## What is expected
Drop every picture, then transcribe the remaining data exactly.

## Data lines
==============================
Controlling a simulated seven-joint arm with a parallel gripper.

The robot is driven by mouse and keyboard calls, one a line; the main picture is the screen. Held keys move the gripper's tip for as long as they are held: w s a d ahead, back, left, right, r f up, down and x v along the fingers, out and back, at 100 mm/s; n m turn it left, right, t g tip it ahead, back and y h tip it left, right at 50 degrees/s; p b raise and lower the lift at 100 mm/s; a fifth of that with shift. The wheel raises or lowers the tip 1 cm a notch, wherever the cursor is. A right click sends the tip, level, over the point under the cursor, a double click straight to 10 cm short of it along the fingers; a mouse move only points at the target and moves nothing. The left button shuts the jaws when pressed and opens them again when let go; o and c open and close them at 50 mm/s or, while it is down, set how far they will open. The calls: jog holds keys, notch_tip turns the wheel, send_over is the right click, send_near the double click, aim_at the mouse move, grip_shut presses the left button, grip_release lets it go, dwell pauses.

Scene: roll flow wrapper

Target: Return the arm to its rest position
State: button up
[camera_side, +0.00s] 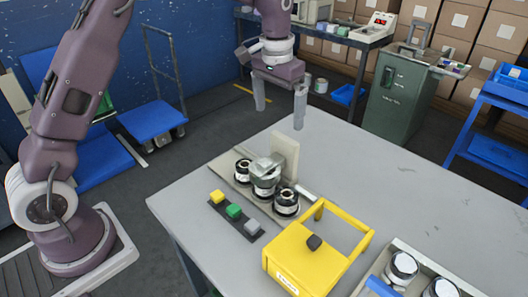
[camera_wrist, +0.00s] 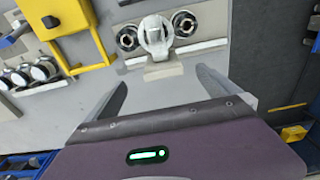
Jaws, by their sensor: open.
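My gripper (camera_side: 279,106) is raised above the far edge of the grey table (camera_side: 400,190) in the side view. Its two fingers are spread apart with nothing between them. In the wrist view my gripper (camera_wrist: 160,85) is also open and empty, pointing toward the machine. On the table stands a small wrapper fixture with an upright pale plate (camera_side: 285,155), a grey metal head (camera_side: 265,175) and dark-and-white rollers (camera_side: 286,202) beside it. The gripper is clear of the fixture.
A yellow frame (camera_side: 310,260) with a black knob stands at the table's front. A tray (camera_side: 362,288) of rolls sits at the lower right. Yellow, green and grey blocks (camera_side: 233,211) lie on a dark strip. A green cabinet (camera_side: 400,95) and a blue cart (camera_side: 152,120) stand beyond the table.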

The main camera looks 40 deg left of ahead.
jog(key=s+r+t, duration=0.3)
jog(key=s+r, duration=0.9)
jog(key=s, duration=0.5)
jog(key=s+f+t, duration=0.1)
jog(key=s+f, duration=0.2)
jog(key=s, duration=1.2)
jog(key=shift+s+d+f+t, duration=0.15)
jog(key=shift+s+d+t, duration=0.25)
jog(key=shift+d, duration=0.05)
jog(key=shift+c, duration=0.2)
==============================
## Solved problem
Controlling a simulated seven-joint arm with a parallel gripper.

The robot is driven by mouse and keyboard calls, one a line; the main picture is the screen. Held keys move the gripper's tip for as long as they are held: w s a d ahead, back, left, right, r f up, down and x v along the fingers, out and back, at 100 mm/s; n m turn it left, right, t g tip it ahead, back and y h tip it left, right at 50 degrees/s; p b raise and lower the lift at 100 mm/s; a fifth of that with shift. The wheel raises or lowers the tip 1 cm a notch, wherever the cursor is. A right click sends the tip, level, over the point under the cursor, a double click straight to 10 cm short of it along the fingers; a mouse move only points at the target and moves nothing. The left button shuts the jaws when pressed and opens them again when let go; o and c open and close them at 50 mm/s or, while it is down, set how far they will open. The calls: jog holds keys, notch_tip turns the wheel, send_over is the right click, send_near the double click, aim_at the mouse move, grip_shut presses the left button, grip_release lets it go, dwell pauses.

Scene: roll flow wrapper

Target: Return the arm to its rest position
State: button up
[camera_side, +0.00s] 
[camera_wrist, +0.00s] 
Jaws, by their sensor: open.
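My gripper (camera_side: 279,106) is raised above the far edge of the grey table (camera_side: 400,190) in the side view. Its two fingers are spread apart with nothing between them. In the wrist view my gripper (camera_wrist: 160,85) is also open and empty, pointing toward the machine. On the table stands a small wrapper fixture with an upright pale plate (camera_side: 285,155), a grey metal head (camera_side: 265,175) and dark-and-white rollers (camera_side: 286,202) beside it. The gripper is clear of the fixture.
A yellow frame (camera_side: 310,260) with a black knob stands at the table's front. A tray (camera_side: 362,288) of rolls sits at the lower right. Yellow, green and grey blocks (camera_side: 233,211) lie on a dark strip. A green cabinet (camera_side: 400,95) and a blue cart (camera_side: 152,120) stand beyond the table.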

The main camera looks 40 deg left of ahead.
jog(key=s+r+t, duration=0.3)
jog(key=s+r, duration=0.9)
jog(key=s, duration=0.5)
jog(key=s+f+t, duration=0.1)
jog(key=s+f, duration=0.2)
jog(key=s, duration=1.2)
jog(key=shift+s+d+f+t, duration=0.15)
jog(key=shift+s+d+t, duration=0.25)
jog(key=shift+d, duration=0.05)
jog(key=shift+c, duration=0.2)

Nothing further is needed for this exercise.